Pro Tip: Do Your Homework

Featured, Lessons from Leaders

How do community-based organizations identify the programs and services needed within a community? 

This issue is always in play for Mandela Partners. Mandela Partners is a non-profit organization based in Oakland, California that works with local residents, family farmers, and community-based businesses to improve health, create wealth, and build assets through local food enterprises in low-income communities. This work includes The Mandela Entrepreneurs Program which provides business development services to help develop and grow community-based businesses. 

To get community input to identify community needs, Mandela Partners meets with residents and local groups, holds workshops, and manages community advisory committees. In each setting, Mandela Partners provides a clear agenda and focus group format. Listening to its constituents is key to identifying needed programs. 

For example, in an entrepreneur program workshop, participants highlighted the need for an online and social media presence. Mandela Partners worked with GoDaddy to arrange tutorials and ultimately integrated them into its workshop curriculum. 

As another example, during a community advisory meeting, parents raised the need for healthy food choices for children in school. Mandela Partners now facilitates a program where parents operate produce stands at schools that are locally sourced from partner farmers.

Finally, setting performance benchmarks and surveying participants is a means by which the success of a program is evaluated. 

According to Maureen Silva, Co-Executive Director of Mandela Partners, perhaps the most critical part of the process is due diligence. Before bringing a program into the community, the organization needs to identify:

  • What is going on in the community,
  • What programs already exist, and
  • What problems/solutions have been raised before.

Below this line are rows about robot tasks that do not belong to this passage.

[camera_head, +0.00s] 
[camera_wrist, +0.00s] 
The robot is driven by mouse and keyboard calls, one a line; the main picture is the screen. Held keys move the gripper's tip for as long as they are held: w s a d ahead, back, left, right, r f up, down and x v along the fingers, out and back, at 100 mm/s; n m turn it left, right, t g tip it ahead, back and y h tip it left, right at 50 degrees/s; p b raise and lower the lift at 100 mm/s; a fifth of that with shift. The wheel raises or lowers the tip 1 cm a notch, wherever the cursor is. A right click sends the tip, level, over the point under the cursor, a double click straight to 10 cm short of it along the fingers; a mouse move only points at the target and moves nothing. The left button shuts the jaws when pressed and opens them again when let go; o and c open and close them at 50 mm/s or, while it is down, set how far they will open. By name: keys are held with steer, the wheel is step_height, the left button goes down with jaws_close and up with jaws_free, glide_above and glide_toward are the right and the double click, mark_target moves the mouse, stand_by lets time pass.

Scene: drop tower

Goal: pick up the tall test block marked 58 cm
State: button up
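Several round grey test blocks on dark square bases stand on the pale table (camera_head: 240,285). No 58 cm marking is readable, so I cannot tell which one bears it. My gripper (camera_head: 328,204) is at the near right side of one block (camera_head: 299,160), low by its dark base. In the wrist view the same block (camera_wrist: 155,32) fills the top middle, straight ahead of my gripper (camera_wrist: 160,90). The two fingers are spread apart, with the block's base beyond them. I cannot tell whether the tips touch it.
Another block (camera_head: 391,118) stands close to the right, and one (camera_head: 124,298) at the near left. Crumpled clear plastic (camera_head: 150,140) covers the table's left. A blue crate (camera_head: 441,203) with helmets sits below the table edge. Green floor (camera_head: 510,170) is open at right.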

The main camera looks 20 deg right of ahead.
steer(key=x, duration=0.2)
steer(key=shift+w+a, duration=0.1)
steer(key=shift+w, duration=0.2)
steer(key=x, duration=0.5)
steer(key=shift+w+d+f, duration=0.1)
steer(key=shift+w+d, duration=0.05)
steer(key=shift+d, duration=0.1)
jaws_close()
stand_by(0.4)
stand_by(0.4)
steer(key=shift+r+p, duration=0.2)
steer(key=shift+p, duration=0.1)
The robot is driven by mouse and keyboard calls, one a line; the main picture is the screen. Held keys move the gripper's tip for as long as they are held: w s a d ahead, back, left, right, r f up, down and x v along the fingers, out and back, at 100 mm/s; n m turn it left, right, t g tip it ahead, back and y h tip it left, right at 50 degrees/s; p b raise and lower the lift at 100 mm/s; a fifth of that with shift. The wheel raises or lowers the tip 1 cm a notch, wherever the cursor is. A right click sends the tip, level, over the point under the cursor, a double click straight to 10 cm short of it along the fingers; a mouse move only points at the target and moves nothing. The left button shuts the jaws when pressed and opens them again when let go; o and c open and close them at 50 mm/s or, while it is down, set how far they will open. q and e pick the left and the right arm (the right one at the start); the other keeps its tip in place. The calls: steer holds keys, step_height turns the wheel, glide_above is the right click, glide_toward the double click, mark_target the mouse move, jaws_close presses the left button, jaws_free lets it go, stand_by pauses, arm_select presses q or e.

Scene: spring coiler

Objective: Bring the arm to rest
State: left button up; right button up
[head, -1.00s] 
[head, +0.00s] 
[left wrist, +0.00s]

“The last thing you want to do is reinvent the wheel,” notes Silva. 

Mandela Partners’ work shows us that community-based organizations need to listen to the needs of the communities they serve and that success of programs should be measured against benchmarks set by constituents’ input. 

Mandela Partners is a nonprofit organization that works in partnership with local residents, family farmers, and community-based businesses to improve health, create wealth, and build assets through local food enterprises in limited-resource communities.